DATA EXCERPT —
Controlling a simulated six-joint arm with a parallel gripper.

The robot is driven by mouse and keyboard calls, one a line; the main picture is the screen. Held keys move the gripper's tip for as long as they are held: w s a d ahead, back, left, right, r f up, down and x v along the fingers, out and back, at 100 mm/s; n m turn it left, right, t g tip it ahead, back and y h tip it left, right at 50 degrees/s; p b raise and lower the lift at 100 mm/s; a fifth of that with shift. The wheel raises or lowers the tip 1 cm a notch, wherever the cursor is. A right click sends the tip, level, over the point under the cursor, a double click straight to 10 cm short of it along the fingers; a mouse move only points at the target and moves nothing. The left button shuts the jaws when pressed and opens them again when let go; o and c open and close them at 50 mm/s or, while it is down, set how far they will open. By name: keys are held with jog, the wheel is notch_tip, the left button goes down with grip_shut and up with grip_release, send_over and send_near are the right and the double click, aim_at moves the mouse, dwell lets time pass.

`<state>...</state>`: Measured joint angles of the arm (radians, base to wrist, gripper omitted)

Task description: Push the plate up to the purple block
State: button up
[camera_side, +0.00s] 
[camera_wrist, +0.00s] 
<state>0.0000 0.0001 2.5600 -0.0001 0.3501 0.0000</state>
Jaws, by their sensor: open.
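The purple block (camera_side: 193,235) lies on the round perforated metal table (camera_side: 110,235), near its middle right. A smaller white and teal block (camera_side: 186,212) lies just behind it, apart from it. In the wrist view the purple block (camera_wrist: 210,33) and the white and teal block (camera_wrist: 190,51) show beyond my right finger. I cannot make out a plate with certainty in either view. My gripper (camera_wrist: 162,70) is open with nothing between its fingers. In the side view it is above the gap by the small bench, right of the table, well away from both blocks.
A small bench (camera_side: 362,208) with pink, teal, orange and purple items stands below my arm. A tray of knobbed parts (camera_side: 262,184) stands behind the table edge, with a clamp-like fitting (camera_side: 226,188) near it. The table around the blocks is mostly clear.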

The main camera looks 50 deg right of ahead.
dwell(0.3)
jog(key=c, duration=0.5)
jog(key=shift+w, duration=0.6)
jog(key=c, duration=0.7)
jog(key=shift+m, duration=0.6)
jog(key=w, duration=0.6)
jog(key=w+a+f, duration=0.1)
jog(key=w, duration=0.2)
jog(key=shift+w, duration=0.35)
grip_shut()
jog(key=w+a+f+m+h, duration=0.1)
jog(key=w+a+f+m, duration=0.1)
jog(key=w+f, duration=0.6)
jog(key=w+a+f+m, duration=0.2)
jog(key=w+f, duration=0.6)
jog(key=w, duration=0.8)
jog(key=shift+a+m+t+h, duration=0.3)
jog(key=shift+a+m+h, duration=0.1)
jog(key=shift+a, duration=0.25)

SHORT PROBLEM —
Retype, exactly and in full, the lines above from the one containing "[camera_side, +0.00s]" through the one containing "<state>0.0000 0.0001 2.5600".

SOLUTION FOR THIS TASK —
[camera_side, +0.00s] 
[camera_wrist, +0.00s] 
<state>0.0000 0.0001 2.5600 -0.0001 0.3501 0.0000</state>

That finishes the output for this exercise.